## Task prompt
Give back every line exactly as it appears, pictures excluded.

## Material
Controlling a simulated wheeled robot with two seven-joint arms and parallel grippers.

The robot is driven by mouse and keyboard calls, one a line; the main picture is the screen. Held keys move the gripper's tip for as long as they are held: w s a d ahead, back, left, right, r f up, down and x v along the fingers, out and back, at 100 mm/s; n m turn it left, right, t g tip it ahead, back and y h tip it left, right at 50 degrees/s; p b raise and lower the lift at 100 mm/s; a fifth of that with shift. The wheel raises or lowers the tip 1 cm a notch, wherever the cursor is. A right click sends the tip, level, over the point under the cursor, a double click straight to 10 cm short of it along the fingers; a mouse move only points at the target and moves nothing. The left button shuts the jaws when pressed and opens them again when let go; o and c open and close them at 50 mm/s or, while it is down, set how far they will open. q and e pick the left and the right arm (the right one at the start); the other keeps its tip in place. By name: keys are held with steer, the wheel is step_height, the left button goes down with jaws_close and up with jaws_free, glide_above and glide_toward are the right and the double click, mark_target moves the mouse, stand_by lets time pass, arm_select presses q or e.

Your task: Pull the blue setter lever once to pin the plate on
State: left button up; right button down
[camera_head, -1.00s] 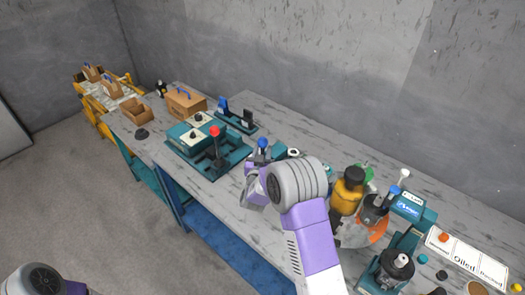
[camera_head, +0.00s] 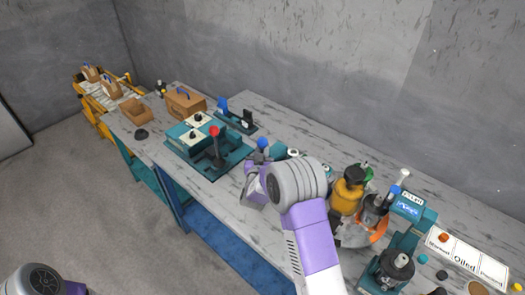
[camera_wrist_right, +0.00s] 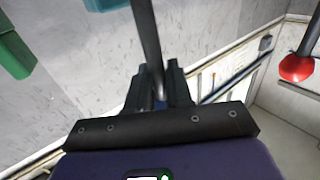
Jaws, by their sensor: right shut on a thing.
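The blue setter lever, with its round blue knob (camera_head: 263,143), stands on the table just behind my right wrist in the head view. My right gripper (camera_head: 254,188) is low by the table's front edge, partly hidden by my own wrist. In the right wrist view, the fingers of my right gripper (camera_wrist_right: 158,80) are shut on a dark lever rod (camera_wrist_right: 147,35) that runs up out of the picture. The lever's base and the plate are hidden behind my arm. My left gripper is out of view; only part of the left arm shows at the bottom left.
A red-knobbed lever (camera_head: 214,131) stands on a teal fixture to the left; its red knob (camera_wrist_right: 296,68) also shows in the right wrist view. A yellow bottle (camera_head: 348,193) and a teal press (camera_head: 408,238) stand right of my arm. The front table strip is mostly clear.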

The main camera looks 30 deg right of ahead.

## Solution to this task
Controlling a simulated wheeled robot with two seven-joint arms and parallel grippers.

The robot is driven by mouse and keyboard calls, one a line; the main picture is the screen. Held keys move the gripper's tip for as long as they are held: w s a d ahead, back, left, right, r f up, down and x v along the fingers, out and back, at 100 mm/s; n m turn it left, right, t g tip it ahead, back and y h tip it left, right at 50 degrees/s; p b raise and lower the lift at 100 mm/s; a fifth of that with shift. The wheel raises or lowers the tip 1 cm a notch, wherever the cursor is. A right click sends the tip, level, over the point under the cursor, a double click straight to 10 cm short of it along the fingers; a mouse move only points at the target and moves nothing. The left button shuts the jaws when pressed and opens them again when let go; o and c open and close them at 50 mm/s or, while it is down, set how far they will open. q and e pick the left and the right arm (the right one at the start); the other keeps its tip in place. By name: keys are held with steer, the wheel is step_height, the left button goes down with jaws_close and up with jaws_free, glide_above and glide_toward are the right and the double click, mark_target moves the mouse, stand_by lets time pass, arm_select presses q or e.

Your task: Pull the blue setter lever once to pin the plate on
State: left button up; right button down
[camera_head, -1.00s] 
[camera_head, +0.00s] 
[camera_wrist_right, +0.00s] 
Jaws, by their sensor: right shut on a thing.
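The blue setter lever, with its round blue knob (camera_head: 263,143), stands on the table just behind my right wrist in the head view. My right gripper (camera_head: 254,188) is low by the table's front edge, partly hidden by my own wrist. In the right wrist view, the fingers of my right gripper (camera_wrist_right: 158,80) are shut on a dark lever rod (camera_wrist_right: 147,35) that runs up out of the picture. The lever's base and the plate are hidden behind my arm. My left gripper is out of view; only part of the left arm shows at the bottom left.
A red-knobbed lever (camera_head: 214,131) stands on a teal fixture to the left; its red knob (camera_wrist_right: 296,68) also shows in the right wrist view. A yellow bottle (camera_head: 348,193) and a teal press (camera_head: 408,238) stand right of my arm. The front table strip is mostly clear.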

The main camera looks 30 deg right of ahead.

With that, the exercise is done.